Post by Hereandnow »

Gertie:
useful shared model
It's only useful if it addresses the issue at hand, and evolution doesn't, and the reason it doesn't is that evolution is not ontology. This term is not being used in the expanded sense so popular nowadays, when, e.g., people talk about what their program for sales increase structure IS. This is philosophical ontology, and it has to do with the structure of Being as such. It is not an empirical matter, as evolution is. It is apriori: what conditions are necessary in order for us to have experiences the way we do? Like Kant's transcendental deduction: apriori.

Why do this kind of thinking? Because it is clear that those limitations you mention have necessary grounding beyond themselves (or, in an analysis "beneath" them). Kant makes this point for human reason, I make it for ethics (though there is a discussion there on Kant and ethics; not for here though).

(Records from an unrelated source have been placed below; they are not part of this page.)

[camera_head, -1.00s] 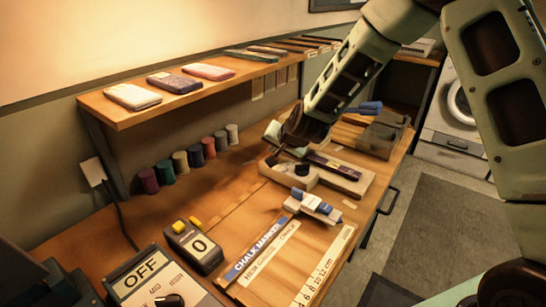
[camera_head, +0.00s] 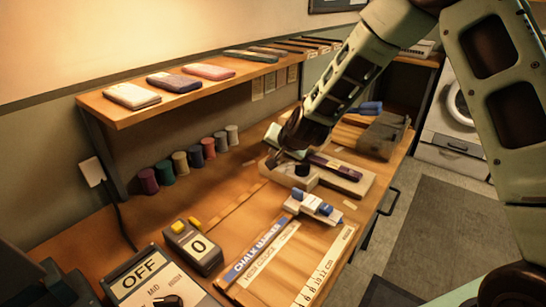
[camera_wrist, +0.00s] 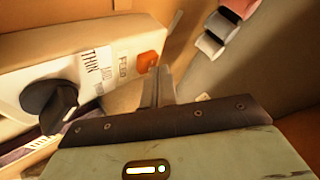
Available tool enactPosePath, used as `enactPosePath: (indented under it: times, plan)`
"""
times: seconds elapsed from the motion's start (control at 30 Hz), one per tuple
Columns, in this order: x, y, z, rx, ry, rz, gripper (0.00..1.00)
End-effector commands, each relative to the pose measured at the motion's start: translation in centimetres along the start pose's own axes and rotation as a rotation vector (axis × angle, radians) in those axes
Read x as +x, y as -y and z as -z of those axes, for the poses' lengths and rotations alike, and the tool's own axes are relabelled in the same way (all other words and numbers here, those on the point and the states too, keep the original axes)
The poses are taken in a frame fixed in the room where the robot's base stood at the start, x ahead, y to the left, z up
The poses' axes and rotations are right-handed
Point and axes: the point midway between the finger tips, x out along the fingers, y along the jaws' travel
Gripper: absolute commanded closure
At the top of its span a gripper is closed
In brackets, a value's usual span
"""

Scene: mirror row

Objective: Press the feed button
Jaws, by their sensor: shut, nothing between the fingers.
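The feed button (camera_wrist: 149,62) is an orange-red cap on the end of a pale control box (camera_wrist: 95,55), beside the printed word FEED. A black knob (camera_wrist: 50,103) sits on the same box, by a scale with the word THIN. In the head view the box (camera_head: 312,183) stands on the bench with its black knob (camera_head: 301,169); the button cannot be made out there. My gripper (camera_wrist: 159,72) is shut and empty. Its tips are right beside the button's lower right edge; I cannot tell whether they touch. In the head view my gripper (camera_head: 272,159) is at the box's left end.
Several coloured spools (camera_head: 195,155) stand along the wall behind. A blue-and-white item (camera_head: 314,206) lies in front of the box. A counter showing 0 (camera_head: 199,245) and an OFF dial panel (camera_head: 150,280) are at the near left. A shelf (camera_head: 120,112) overhangs the bench's back.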

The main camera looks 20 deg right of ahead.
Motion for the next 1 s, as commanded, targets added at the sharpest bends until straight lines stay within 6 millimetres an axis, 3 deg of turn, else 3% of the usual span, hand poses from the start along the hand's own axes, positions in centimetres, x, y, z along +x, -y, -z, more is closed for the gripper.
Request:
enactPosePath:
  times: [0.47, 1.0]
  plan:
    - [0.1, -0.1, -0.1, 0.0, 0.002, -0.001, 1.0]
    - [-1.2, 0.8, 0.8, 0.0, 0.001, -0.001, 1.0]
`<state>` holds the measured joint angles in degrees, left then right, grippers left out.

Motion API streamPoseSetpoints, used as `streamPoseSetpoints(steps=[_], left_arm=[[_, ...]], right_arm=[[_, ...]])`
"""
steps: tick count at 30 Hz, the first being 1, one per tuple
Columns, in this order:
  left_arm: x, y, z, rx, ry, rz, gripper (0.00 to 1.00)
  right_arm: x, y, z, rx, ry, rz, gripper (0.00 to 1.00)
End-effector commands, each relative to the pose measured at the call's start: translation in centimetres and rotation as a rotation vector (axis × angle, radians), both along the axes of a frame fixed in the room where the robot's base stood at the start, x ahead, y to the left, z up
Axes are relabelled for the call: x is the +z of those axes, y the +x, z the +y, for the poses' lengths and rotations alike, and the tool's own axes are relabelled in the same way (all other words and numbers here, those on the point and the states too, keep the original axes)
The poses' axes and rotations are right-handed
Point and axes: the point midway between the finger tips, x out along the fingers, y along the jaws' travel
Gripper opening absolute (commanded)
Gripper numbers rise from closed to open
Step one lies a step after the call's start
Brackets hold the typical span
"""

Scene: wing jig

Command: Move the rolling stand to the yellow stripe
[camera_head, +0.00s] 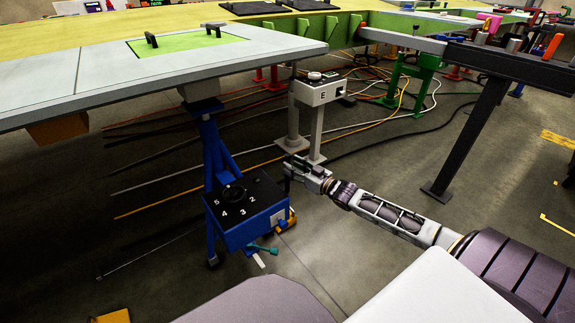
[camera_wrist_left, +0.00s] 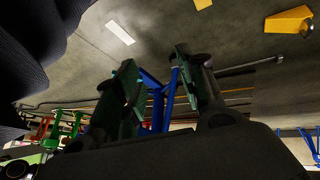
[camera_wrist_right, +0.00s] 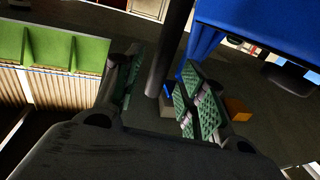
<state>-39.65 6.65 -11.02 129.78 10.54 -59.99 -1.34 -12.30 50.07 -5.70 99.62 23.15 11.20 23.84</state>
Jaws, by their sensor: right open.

Just to remind you, I am arguing about atheism and I call my argument a kind of error theory (a term lifted from John Mackie): this world is, in all of its observational presence, morally wrong, and because it is morally wrong, there must be something, without clouding the matter with religious metaphysics, that redeems this. This is the basis of all religion: We are born to suffer and die and our observations and theories cannot explain the originary given of this. See this term 'originary'; I picked it up from Husserl and it denotes what is logically embedded in experiencing the world and the idea here is that before empirical theory even takes place there is required an examination of the parts and utilities that make theorizing even possible (which is what Kant does.)

I certainly understand the reluctance to go with this if you have never encountered phenomenology or existential thinking before. It does take time, and for me, it begins with Kant. But if a person is truly interested, it is essential for a philosophical understanding.